## Exercise details
Which lines below fall between the one containing "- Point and" and the one containing "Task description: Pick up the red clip"? Repeat them exactly, counting both of those lines, and add nothing else.

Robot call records

+-------+

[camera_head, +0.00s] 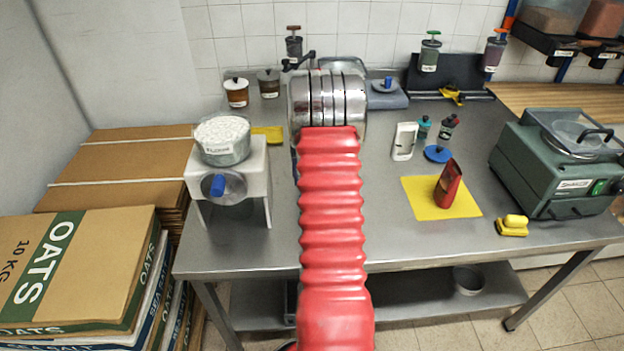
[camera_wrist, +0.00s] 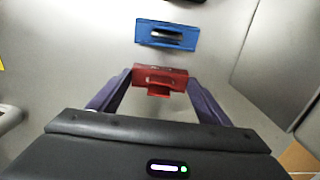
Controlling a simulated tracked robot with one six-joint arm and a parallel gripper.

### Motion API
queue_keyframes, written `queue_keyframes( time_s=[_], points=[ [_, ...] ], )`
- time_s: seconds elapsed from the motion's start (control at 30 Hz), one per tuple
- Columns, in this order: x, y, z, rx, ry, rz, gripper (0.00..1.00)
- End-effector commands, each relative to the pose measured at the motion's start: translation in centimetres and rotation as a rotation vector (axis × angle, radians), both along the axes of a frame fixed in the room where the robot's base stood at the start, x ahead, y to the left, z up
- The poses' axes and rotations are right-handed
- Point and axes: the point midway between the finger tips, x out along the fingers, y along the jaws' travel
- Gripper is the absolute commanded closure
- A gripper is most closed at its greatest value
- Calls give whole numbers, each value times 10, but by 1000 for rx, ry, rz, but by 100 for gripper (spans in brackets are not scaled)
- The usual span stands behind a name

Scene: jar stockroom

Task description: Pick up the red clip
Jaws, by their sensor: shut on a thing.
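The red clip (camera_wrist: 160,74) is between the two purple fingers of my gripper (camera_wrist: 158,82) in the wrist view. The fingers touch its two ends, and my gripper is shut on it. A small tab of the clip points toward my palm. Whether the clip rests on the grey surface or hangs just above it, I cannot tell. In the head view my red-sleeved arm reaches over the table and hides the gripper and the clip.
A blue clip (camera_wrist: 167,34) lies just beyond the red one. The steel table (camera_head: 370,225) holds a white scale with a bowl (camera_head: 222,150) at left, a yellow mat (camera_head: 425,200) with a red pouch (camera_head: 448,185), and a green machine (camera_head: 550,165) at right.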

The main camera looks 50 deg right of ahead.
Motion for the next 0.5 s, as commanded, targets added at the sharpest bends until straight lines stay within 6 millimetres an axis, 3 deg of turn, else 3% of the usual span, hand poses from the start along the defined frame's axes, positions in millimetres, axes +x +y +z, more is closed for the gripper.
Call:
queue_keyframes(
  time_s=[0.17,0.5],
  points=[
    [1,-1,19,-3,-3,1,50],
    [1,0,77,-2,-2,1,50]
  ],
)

+-------+

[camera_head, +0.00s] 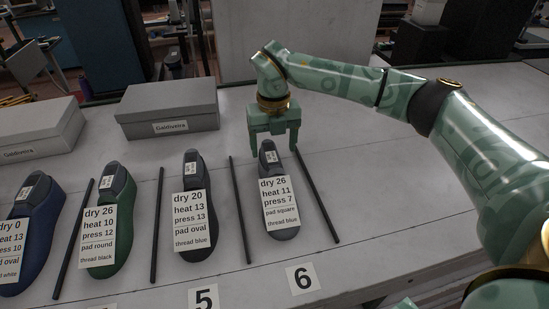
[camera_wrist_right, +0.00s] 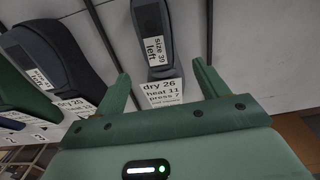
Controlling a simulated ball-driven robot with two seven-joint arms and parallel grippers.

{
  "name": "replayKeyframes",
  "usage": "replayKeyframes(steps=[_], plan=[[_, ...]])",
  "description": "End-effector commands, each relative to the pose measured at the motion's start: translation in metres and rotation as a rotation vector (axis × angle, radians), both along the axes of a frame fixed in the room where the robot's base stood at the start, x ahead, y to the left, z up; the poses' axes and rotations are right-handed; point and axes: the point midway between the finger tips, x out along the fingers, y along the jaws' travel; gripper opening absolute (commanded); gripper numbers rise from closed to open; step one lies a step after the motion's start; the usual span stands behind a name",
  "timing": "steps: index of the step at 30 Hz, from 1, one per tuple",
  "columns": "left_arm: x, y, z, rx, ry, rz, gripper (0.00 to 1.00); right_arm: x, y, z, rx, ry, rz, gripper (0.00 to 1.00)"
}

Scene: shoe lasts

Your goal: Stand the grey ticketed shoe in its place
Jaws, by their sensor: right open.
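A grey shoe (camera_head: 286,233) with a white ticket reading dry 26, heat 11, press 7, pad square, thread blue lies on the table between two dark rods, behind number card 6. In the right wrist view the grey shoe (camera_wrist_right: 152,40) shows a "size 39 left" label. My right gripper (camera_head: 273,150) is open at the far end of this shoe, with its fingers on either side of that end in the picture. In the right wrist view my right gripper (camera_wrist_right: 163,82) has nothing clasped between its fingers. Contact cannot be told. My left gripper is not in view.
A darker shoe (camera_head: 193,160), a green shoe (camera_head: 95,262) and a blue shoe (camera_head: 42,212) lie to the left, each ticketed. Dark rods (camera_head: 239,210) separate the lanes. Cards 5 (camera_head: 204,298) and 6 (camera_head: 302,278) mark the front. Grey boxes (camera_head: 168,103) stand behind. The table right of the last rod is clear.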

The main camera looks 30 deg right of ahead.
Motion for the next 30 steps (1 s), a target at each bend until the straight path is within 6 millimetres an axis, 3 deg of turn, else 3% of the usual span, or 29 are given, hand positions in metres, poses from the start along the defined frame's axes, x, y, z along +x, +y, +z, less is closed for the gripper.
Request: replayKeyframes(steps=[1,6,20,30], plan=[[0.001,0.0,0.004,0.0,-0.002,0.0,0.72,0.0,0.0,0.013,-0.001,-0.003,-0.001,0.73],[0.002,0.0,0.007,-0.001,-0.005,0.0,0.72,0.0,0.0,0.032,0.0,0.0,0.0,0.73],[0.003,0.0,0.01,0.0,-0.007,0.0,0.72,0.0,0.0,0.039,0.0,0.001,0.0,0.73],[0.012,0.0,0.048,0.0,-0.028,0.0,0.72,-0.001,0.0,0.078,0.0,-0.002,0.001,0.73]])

+-------+

## Exercise solution
- Point and axes: the point midway between the finger tips, x out along the fingers, y along the jaws' travel
- Gripper is the absolute commanded closure
- A gripper is most closed at its greatest value
- Calls give whole numbers, each value times 10, but by 1000 for rx, ry, rz, but by 100 for gripper (spans in brackets are not scaled)
- The usual span stands behind a name

Scene: jar stockroom

Task description: Pick up the red clip

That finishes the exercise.